Follow these steps to restore the Exchange Validator Node from a backup:

Stop Tx History Ingestion before restoring the Exchange Validator Node from a backup.
Retrieve the record time tRecovery and synchronizerId of the last ingested transaction from the Canton Integration DB.
Restore the Exchange Validator Node from the backup.
Reupload all .dar files that were uploaded after the backup.
Log into the Canton Console of your validator node
and query the offset offRecovery assigned to tRecovery using
$ participantX.parties.find_highest_offset_by_timestamp(synchronizerId, tRecovery)
Configure the Tx History Ingestion component to start ingesting from offset offRecovery.
Restart the Tx History Ingestion component.

Once Tx History Ingestion has caught up, the integration workflows will continue as before the disaster.

Note

These steps assume that record times assigned to transactions are unique, which is the case unless you are using participant-local operations that modify the transaction history. These are ACS imports, party migrations, party replication, or repair commands. Multi-hosting a party from the start does not lead to non-unique record times.

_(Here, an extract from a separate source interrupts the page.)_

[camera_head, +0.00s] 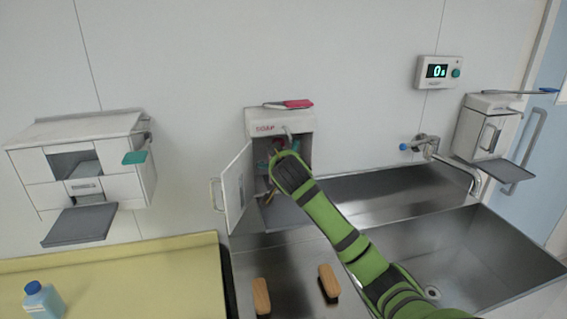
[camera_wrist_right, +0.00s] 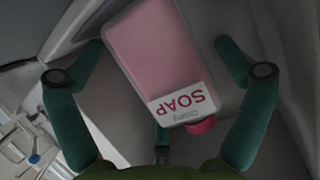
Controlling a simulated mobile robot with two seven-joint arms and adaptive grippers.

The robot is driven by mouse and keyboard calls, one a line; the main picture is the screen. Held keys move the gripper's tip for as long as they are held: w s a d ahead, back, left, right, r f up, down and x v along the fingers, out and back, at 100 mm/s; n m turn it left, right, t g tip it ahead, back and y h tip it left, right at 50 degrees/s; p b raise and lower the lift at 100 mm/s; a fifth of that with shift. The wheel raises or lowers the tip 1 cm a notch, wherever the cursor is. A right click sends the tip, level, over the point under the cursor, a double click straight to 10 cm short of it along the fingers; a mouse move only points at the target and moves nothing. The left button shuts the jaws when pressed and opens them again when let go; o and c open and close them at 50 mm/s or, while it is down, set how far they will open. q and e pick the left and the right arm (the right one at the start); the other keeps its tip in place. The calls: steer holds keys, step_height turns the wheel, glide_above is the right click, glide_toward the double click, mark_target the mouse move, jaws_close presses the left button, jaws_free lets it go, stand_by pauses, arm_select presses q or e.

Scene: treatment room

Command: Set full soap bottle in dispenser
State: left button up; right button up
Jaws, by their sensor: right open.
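The soap dispenser (camera_head: 306,124) is a white wall box marked SOAP. Its front door (camera_head: 236,190) stands open to the left. My right gripper (camera_head: 276,150) is at the dispenser's opening, and my arm hides much of the inside. In the right wrist view, a pink bottle (camera_wrist_right: 155,50) with a white SOAP label and a red-pink cap (camera_wrist_right: 201,126) is between the spread green fingers of my right gripper (camera_wrist_right: 160,48). The fingers look open, with gaps beside the bottle. The bottle is tilted in that picture. My left gripper is out of view.
A flat red-pink and grey item (camera_head: 290,104) lies on top of the dispenser. A steel sink (camera_head: 400,195) with a tap (camera_head: 425,143) is below right. Two brushes (camera_head: 261,296) lie on the steel ledge. A blue bottle (camera_head: 43,300) stands on the yellow counter (camera_head: 150,275).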

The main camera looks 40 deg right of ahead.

If your are using participant-local operations that modify the transaction history, then you we recommend adjusting Step 5 as follows to deal with the rare case of a partial ingestion of transactions with the same record time:

Lookup the recovery offset offRecovery as of tRecovery - 1 microsecond.

Start ingesting from offset offRecovery, but filter out all transactions whose update-id is already known in the Canton Integration DB because they have been ingested before Tx History Ingestion was stopped in Step 1.

Restoring the Canton Integration DB from a Backup¶

Follow your internal guidance and best practices on how to restore the Canton Integration DB from a backup.

From a data consistency perspective, all writes to the Canton Integration DB by Tx History Ingestion will be recovered without data loss from the transactions stored on the Exchange Validator Node.

Likewise, the write in Step 3 of the 1-Step Withdrawal Workflow to mark a withdrawal as failed due to the lack of a CC transfer-preapproval is safe to redo, as it is idempotent.

Thus the only data loss that you need to handle is the loss of data written by your Exchange Internal Systems to the Canton Integration DB to request the execution of a withdrawal. This data consists in particular of the withdrawal-id, the UTXO reservation state, and the reservation of user funds for the withdrawal. See Step 2 in the 1-Step Withdrawal Workflow and Step 2 in the Multi-Step Withdrawal Workflow for details.

The problem to avoid is for the user to initiate another withdrawal of the funds whose withdrawal might be in-flight on Canton. You can do so as follows:

Disable initiating withdrawals of CN tokens in your Exchange Internal Systems and stop the Withdrawal Automation component.
Restore the Canton Integration DB from the backup.
Wait until Tx History Ingestion has ingested a record time tSafe that is larger than the largest target record time trecTgt of all in-flight withdrawals. Assuming you use a constant ttl to compute the trecTgt of a withdrawal, you can estimate tSafe as now + ttl.
Enable withdrawal creation in your Exchange Internal Systems and start the Withdrawal Automation component. The integration is operational again.

Step 3 takes care to resynchronize the state of the Canton Integration DB with the state of in-flight withdrawals on Canton. For this to work it is important that you implement Tx History Ingestion such that it can handle ingesting withdrawal transfers whose withdrawal-id cannot be resolved because the corresponding withdrawal request was lost in the restore.

We recommend doing so by having the Tx History Ingestion re-create the withdrawal request record from the on-chain data. Likely not all fields can be recovered, so consider either marking the withdrawal as “recovered” and leaving them blank. Alternatively, you can store these fields in additional metadata on the transfer record when creating the withdrawal transfer on-chain. This will though cost additional traffic and may leak information to your customer and the token admin.